Court of Appeal sitting in Benin City has set aside the judgment of a High Court presided over by Justice J.O. Omorodion, which ruled that the adjoining land to an ‘Igiogbe’ remained part and parcel of the property located at No 32, Agbado Street, Benin City.
‘Igiogbe,’ according to Benin Native Law and Custom, is the house where a deceased father lived, died and buried. It is passed to the eldest son by inheritance after he had performed his father’s burial rites.
Appellants in the case, Messers Edomwonyi Aiguokunrueghian, Uhunmwenkpema Aiguokunrueghian, Monday Aiguokunrueghian for themselves and on behalf of the children of Aiguokunrueghian, Taiwo Alegbesogie and Igbineweka Ogedegbe, dissatisfied with the judgment of the lower court over the land adjoining the Igiogbe, took their case to the Court of Appeal.
The appellate court in its ruling delivered by Justice Hamma Akawu Barka and unanimously adopted by Justice Ibrahim Mohammed Musa Saulawa and Justice Ugochukwu Anthony Ogakwu overruled the lower court.
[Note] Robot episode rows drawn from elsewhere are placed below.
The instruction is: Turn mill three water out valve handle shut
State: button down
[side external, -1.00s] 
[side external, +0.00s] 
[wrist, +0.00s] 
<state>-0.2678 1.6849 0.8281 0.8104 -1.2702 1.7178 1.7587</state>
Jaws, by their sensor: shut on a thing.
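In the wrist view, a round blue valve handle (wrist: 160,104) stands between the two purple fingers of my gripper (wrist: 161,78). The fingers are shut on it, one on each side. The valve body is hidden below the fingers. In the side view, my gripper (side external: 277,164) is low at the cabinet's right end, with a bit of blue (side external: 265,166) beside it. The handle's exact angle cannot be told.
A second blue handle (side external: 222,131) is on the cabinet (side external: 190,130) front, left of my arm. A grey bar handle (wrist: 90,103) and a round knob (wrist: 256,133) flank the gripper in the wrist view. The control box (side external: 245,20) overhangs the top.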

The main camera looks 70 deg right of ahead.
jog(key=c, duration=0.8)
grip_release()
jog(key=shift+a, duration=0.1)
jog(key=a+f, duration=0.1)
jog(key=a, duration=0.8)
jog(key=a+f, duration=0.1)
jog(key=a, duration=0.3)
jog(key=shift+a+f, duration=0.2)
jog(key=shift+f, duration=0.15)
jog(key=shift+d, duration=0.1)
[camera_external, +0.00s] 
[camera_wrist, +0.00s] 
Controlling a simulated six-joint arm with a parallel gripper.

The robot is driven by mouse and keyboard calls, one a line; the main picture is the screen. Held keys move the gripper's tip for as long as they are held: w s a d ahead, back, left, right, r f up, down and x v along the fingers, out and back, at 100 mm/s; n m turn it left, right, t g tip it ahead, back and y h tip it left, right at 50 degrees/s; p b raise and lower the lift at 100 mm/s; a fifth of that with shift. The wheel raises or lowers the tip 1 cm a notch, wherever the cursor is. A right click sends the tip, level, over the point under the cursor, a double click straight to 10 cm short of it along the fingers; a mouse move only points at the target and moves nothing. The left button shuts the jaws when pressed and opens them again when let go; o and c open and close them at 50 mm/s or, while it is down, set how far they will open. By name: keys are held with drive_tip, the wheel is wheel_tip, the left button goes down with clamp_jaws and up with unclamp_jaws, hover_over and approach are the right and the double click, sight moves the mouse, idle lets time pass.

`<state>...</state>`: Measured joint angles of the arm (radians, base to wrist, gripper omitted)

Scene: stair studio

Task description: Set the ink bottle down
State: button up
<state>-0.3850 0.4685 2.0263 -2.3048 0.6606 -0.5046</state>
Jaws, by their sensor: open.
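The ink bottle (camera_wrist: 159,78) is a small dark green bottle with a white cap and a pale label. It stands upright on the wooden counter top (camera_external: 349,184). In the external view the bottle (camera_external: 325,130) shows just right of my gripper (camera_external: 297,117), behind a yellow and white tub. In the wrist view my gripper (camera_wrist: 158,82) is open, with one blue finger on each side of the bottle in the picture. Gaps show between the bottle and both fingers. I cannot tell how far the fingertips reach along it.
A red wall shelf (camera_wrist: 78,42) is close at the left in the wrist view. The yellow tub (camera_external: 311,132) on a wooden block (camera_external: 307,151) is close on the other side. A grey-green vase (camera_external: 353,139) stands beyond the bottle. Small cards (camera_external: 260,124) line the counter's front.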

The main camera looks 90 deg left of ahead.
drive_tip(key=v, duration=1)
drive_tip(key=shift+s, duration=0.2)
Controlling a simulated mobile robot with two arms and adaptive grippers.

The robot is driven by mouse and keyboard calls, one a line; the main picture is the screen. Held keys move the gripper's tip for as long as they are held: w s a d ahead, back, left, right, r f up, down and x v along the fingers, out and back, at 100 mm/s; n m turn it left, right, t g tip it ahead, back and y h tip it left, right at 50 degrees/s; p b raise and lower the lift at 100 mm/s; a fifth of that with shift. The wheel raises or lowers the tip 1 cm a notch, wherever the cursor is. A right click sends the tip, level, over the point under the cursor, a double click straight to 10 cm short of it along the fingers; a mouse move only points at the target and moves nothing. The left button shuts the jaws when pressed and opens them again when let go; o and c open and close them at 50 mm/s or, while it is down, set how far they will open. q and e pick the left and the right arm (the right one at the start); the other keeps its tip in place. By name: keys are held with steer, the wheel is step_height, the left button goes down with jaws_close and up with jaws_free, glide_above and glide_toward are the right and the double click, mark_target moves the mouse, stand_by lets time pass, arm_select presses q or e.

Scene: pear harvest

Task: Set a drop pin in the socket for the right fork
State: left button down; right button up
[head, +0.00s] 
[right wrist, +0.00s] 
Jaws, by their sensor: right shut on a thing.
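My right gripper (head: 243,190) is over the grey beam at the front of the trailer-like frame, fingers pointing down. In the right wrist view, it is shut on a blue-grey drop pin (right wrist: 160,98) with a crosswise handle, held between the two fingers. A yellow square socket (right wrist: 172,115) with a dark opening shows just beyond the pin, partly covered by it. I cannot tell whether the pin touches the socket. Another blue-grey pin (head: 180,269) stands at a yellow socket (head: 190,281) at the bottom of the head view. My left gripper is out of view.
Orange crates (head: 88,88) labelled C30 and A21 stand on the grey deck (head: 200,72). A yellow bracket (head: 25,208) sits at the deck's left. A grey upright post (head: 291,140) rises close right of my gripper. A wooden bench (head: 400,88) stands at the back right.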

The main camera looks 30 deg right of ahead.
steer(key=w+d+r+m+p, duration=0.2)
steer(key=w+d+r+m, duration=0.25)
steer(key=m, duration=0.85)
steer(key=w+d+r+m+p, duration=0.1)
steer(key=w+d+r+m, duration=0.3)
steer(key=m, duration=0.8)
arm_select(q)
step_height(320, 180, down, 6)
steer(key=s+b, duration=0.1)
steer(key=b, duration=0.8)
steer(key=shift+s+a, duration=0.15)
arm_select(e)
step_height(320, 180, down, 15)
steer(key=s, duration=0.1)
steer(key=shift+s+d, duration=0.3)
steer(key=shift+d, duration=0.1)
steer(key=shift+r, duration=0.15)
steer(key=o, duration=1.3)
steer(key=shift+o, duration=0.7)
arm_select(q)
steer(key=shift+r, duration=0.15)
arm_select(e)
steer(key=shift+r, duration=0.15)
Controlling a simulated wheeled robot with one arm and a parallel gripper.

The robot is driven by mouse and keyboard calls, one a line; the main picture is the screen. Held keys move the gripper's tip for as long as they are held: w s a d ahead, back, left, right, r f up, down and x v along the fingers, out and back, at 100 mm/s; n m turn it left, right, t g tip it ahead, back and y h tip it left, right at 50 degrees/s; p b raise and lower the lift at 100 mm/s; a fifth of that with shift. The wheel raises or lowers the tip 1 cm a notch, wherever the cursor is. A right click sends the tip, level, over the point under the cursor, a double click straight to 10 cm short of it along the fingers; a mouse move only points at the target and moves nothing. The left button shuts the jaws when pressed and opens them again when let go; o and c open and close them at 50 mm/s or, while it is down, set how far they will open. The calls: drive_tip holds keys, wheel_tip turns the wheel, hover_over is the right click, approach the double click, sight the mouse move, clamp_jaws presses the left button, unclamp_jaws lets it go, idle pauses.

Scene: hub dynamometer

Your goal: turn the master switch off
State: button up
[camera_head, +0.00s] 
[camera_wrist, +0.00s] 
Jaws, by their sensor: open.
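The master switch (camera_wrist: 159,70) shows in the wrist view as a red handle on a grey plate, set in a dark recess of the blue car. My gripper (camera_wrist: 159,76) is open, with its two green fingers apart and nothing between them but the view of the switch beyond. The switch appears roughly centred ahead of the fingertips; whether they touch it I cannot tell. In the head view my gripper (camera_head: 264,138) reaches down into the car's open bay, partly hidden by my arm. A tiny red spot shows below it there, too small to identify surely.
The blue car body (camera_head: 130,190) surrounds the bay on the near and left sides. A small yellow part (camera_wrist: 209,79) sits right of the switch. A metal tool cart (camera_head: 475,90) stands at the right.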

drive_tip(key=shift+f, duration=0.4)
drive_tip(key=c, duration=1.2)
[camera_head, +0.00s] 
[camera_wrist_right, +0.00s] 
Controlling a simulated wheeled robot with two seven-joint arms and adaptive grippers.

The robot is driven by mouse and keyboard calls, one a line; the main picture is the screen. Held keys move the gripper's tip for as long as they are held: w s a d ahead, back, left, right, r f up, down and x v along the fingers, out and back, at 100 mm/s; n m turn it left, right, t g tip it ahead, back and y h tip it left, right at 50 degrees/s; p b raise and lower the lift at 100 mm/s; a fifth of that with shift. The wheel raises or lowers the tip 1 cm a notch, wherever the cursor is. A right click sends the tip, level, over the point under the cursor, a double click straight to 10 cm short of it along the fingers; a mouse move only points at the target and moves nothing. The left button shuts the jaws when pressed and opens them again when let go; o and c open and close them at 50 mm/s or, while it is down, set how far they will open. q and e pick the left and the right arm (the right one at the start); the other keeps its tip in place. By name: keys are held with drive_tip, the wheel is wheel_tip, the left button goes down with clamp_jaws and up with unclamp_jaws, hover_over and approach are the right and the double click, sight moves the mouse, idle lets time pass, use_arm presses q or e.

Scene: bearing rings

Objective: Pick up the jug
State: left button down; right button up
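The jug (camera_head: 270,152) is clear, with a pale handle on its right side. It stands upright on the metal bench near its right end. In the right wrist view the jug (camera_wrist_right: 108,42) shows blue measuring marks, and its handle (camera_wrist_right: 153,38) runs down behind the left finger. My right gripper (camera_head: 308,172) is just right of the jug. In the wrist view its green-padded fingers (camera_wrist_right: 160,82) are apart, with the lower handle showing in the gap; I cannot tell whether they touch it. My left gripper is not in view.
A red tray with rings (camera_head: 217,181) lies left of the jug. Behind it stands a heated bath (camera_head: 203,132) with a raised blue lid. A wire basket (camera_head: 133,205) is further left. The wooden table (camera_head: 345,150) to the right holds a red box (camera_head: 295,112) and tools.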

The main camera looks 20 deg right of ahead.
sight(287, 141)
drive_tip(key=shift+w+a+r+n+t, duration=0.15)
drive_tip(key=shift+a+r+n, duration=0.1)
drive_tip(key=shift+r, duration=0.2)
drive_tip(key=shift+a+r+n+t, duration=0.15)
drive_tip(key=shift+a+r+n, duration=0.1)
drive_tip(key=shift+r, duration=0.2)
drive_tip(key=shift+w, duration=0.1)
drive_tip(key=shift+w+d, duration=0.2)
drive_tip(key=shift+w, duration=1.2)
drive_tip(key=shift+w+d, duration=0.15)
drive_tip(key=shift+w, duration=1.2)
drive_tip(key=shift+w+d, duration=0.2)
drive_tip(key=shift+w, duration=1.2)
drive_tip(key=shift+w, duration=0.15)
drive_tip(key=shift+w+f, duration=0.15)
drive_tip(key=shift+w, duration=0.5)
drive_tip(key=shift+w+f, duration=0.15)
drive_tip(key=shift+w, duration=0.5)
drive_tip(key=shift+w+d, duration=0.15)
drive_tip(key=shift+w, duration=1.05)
“I am of the view therefore that clause 7 of the will having devised the Igiogbe and the adjoining land to the appellants’ father, his bequest in respect of the adjoining land is not caught up by the Phrase subject to.”
The court ruled that “in other words, the adjoining land which is inbuilt remains the property of the father, the appellants and by necessary inference that of the first to third appellants. The holding of the lower court is in error and is hereby set aside.”
The court held that though under Benin Customary Law neither testamentary disposition nor family arrangement could deprive the eldest son of the Igiogbe, adding that “it never decided that vacant land also constitutes Igiogbe.”
It added that a testator had the right to devise any of his properties save the Igiogbe to whomsoever he wished.